## Begin

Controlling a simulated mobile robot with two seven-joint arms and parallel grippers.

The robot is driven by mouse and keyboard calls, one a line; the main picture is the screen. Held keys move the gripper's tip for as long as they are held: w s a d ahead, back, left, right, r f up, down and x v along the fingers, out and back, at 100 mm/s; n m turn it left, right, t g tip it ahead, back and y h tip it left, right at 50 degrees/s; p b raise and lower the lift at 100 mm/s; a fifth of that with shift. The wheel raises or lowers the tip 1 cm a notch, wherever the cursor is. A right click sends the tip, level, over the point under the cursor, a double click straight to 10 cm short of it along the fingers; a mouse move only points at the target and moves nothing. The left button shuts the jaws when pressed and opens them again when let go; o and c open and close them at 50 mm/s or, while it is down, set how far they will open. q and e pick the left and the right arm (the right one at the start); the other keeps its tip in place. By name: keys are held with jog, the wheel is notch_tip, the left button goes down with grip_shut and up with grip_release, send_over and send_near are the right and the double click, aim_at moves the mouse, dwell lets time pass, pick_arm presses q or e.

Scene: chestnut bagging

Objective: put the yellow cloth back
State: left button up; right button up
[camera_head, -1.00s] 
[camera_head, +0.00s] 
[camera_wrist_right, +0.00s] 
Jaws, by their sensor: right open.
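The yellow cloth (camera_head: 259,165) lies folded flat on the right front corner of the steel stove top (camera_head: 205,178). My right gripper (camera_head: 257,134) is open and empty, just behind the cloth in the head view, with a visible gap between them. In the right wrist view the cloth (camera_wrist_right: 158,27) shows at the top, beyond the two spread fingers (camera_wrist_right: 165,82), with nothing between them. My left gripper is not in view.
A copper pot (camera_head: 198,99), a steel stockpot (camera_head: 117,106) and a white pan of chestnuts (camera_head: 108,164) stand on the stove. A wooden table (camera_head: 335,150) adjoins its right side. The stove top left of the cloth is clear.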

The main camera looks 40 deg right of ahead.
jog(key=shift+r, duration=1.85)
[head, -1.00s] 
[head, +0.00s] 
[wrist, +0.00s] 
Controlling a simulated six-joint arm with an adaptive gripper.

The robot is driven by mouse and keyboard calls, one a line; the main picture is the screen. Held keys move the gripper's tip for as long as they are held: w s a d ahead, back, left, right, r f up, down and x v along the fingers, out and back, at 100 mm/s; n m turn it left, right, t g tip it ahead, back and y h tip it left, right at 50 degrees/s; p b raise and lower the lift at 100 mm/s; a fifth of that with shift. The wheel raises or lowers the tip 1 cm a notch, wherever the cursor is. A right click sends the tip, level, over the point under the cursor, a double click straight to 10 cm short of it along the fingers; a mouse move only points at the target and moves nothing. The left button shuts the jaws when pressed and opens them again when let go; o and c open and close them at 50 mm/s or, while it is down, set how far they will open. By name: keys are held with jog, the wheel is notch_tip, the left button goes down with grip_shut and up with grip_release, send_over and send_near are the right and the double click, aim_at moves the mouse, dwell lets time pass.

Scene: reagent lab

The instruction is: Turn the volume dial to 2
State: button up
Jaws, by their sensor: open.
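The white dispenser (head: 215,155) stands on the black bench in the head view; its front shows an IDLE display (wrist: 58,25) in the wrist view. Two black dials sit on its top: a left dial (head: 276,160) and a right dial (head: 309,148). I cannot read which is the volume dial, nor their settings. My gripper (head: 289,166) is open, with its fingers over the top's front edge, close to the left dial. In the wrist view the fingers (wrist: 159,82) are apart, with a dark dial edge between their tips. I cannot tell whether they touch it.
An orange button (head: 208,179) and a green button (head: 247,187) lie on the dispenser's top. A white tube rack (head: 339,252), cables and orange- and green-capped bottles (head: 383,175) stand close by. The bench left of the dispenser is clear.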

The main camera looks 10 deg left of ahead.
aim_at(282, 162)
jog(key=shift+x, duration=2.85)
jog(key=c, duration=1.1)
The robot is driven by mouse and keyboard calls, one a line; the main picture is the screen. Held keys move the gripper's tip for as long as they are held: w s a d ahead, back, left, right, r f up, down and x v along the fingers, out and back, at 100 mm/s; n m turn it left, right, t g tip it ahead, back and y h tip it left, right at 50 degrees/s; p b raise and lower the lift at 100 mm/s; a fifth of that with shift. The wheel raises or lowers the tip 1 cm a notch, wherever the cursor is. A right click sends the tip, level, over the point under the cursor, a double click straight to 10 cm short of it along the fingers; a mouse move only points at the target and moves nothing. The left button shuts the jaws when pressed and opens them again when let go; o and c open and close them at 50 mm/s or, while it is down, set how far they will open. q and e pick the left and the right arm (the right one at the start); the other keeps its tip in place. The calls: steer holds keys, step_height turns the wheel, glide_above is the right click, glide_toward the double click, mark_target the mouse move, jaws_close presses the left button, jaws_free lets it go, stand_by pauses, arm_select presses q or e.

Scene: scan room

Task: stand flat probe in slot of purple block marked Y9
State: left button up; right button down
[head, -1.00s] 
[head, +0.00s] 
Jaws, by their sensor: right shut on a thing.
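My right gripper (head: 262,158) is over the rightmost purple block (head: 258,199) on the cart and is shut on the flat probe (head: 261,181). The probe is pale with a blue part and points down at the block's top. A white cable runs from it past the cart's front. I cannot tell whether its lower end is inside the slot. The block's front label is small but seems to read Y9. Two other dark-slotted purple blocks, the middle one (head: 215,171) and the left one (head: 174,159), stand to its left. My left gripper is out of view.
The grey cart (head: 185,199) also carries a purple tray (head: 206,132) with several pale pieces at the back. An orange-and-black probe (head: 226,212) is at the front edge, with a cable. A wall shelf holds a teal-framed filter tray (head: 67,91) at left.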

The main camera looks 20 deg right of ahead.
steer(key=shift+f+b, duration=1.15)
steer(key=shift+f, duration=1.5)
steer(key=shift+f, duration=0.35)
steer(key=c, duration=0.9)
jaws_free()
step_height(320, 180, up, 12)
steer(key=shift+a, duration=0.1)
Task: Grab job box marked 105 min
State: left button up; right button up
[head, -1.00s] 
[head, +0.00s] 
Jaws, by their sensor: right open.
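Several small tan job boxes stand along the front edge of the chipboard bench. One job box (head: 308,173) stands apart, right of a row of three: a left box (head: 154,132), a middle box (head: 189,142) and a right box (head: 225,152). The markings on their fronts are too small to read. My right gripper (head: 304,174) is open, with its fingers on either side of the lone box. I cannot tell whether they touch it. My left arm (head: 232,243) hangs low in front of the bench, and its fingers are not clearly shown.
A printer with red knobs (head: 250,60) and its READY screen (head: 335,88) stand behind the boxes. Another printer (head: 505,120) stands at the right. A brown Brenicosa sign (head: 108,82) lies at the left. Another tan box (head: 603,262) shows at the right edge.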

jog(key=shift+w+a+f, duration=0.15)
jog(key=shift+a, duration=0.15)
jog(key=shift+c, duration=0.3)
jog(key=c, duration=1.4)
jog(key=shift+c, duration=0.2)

## End

Quote the listing above from its first line to the line with "pick_arm presses q or e.", inclusive, and add nothing.

■ Written answer:
Controlling a simulated mobile robot with two seven-joint arms and parallel grippers.

The robot is driven by mouse and keyboard calls, one a line; the main picture is the screen. Held keys move the gripper's tip for as long as they are held: w s a d ahead, back, left, right, r f up, down and x v along the fingers, out and back, at 100 mm/s; n m turn it left, right, t g tip it ahead, back and y h tip it left, right at 50 degrees/s; p b raise and lower the lift at 100 mm/s; a fifth of that with shift. The wheel raises or lowers the tip 1 cm a notch, wherever the cursor is. A right click sends the tip, level, over the point under the cursor, a double click straight to 10 cm short of it along the fingers; a mouse move only points at the target and moves nothing. The left button shuts the jaws when pressed and opens them again when let go; o and c open and close them at 50 mm/s or, while it is down, set how far they will open. q and e pick the left and the right arm (the right one at the start); the other keeps its tip in place. By name: keys are held with jog, the wheel is notch_tip, the left button goes down with grip_shut and up with grip_release, send_over and send_near are the right and the double click, aim_at moves the mouse, dwell lets time pass, pick_arm presses q or e.

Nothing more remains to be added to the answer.